Using the listing below, output only the lines from the one that contains "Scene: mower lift" through the one that contains "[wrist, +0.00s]", inclusive, exactly as given and without images.
• • • •
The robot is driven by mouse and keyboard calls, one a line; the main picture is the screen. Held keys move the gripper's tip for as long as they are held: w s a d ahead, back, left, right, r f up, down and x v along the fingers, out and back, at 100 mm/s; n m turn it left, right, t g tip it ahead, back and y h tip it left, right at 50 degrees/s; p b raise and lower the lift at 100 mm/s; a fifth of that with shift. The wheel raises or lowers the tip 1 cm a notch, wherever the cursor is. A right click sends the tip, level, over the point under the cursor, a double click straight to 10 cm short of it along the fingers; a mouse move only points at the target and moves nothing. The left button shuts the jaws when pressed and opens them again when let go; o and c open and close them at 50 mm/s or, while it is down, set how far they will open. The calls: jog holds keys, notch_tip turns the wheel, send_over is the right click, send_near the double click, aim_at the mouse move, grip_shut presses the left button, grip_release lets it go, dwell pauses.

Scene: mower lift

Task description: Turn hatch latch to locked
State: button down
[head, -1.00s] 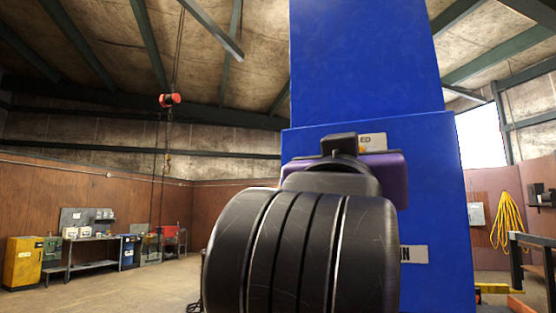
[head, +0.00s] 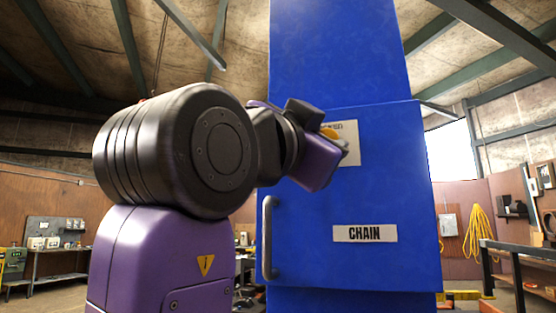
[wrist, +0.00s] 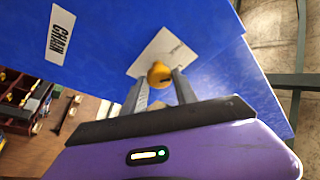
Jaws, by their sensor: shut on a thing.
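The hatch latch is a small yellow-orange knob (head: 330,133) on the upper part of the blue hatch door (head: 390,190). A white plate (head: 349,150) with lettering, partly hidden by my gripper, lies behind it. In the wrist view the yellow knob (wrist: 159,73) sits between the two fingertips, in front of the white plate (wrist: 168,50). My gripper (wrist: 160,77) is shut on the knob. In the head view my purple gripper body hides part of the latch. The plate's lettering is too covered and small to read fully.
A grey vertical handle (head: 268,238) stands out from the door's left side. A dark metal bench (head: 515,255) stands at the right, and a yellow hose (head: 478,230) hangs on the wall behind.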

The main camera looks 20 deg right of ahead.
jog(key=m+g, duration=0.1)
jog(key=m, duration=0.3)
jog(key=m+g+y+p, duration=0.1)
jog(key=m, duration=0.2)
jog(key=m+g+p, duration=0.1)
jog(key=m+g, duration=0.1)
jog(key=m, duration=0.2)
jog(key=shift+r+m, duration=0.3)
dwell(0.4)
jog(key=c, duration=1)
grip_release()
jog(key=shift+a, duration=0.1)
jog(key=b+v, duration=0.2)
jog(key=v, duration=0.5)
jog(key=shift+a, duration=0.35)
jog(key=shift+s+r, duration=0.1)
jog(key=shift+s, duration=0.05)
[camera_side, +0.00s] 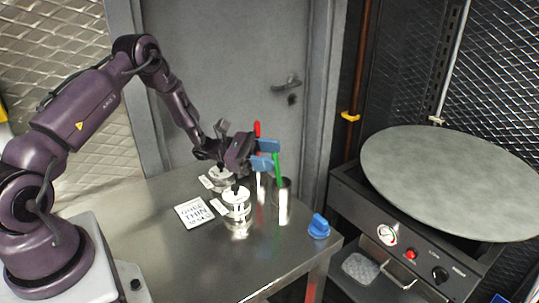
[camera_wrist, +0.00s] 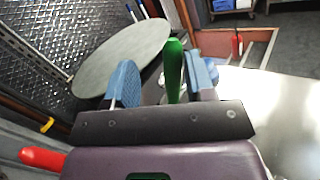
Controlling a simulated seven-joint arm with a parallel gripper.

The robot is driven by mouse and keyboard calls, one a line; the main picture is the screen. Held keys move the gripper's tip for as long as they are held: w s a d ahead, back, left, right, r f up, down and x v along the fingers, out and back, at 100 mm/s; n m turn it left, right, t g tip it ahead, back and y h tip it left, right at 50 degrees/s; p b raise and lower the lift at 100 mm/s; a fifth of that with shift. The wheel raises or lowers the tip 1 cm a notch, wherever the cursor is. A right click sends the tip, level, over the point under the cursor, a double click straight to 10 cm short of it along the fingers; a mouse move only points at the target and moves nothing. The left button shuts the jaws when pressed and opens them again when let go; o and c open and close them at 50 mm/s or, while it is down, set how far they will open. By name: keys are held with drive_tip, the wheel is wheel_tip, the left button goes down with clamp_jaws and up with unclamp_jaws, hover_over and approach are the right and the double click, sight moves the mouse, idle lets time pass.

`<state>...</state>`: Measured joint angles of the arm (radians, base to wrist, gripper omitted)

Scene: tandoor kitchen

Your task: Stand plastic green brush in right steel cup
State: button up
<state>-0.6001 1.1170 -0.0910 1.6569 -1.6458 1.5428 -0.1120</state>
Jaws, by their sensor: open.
• • • •
◆ Output
Scene: mower lift

Task description: Turn hatch latch to locked
State: button down
[head, -1.00s] 
[head, +0.00s] 
[wrist, +0.00s] 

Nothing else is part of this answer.